The open circuit voltage between the ammeter terminals is

$$U_{\rm th} = V_\ell-V_r = \frac{2U}{3}-\frac{2U}{3} = 0.$$

The same conclusion can be written in the general ratio form. Since

$$\frac{R_1}{R_2} = \frac{R_3}{R_4} = k,$$

one may write

$$R_1=kR_2,\qquad R_3=kR_4.$$

Then

$$V_\ell = \frac{UR_2}{R_1+R_2} = \frac{UR_2}{kR_2+R_2} = \frac{U}{k+1},$$

and

$$V_r = \frac{UR_4}{R_3+R_4} = \frac{UR_4}{kR_4+R_4} = \frac{U}{k+1}.$$

This reproduces the explicit calculation above and again gives

$$U_{\rm th}=0.$$

Reconnect the ammeter. The current through it is

$$I_A = \frac{U_{\rm th}}{R_{\rm th}+R_A} = \frac{0}{R_{\rm th}+R_A} = 0.$$

Equivalently,

$$I_A = \frac{V_\ell-V_r}{R_A} = \frac{0}{R_A} = 0.$$

Result

The resistor values shown in the F54 diagram satisfy

$$\frac{R_1}{R_2} = \frac{R_3}{R_4}.$$

The two junctions connected by the ammeter are at the same potential. The open circuit voltage between the ammeter terminals is

$$U_{\rm th}=0.$$

Consequently,

$$I_A=0.$$

The ammeter reading is

$$\boxed{0\ \text{A}}.$$

Sanity Checks

For the resistor values in the figure,

$$V_\ell=\frac{2U}{3}, \qquad V_r=\frac{2U}{3},$$

so the ammeter is connected between two equipotential points. An ideal conductor joining points of equal potential carries no current.
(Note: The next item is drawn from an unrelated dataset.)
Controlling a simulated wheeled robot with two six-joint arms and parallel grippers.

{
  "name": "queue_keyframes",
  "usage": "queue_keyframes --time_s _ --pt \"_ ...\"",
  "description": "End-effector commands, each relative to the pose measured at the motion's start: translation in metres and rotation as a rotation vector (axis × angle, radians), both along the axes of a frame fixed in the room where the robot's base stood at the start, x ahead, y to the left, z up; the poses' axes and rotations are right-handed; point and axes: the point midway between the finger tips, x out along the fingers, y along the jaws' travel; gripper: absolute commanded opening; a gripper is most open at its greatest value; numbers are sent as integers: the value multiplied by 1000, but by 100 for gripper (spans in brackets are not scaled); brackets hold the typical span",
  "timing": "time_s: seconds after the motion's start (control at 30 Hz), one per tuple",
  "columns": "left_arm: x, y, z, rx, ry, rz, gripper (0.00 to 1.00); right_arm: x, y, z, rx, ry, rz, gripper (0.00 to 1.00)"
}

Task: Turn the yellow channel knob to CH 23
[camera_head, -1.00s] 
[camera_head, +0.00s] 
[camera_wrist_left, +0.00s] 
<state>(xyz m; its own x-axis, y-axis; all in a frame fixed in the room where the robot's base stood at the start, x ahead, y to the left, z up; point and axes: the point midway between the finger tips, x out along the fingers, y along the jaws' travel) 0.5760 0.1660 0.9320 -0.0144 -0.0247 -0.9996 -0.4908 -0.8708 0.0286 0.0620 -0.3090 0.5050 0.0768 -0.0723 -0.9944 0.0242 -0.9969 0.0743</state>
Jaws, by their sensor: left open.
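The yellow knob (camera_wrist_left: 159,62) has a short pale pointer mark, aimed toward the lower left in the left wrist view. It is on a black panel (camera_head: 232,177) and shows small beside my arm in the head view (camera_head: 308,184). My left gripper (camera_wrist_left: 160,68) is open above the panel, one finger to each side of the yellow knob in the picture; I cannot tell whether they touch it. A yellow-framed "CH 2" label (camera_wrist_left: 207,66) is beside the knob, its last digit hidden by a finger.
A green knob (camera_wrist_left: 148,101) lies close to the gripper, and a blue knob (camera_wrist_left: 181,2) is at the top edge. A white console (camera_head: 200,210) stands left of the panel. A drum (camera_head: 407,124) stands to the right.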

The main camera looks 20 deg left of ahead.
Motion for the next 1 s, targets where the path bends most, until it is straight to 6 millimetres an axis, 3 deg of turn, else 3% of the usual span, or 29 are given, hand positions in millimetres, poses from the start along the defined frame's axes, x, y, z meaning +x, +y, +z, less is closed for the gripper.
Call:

The result is dimensionally consistent because current is obtained from a voltage difference divided by a resistance. A vanishing voltage difference gives zero current.

If one resistor is changed so that

$$\frac{R_1}{R_2} \ne \frac{R_3}{R_4},$$

then the midpoint potentials become unequal. The open circuit voltage between the ammeter terminals is no longer zero, and the ammeter acquires a nonzero reading. The zero current obtained above depends on the balance relation verified from the resistor values of the given circuit.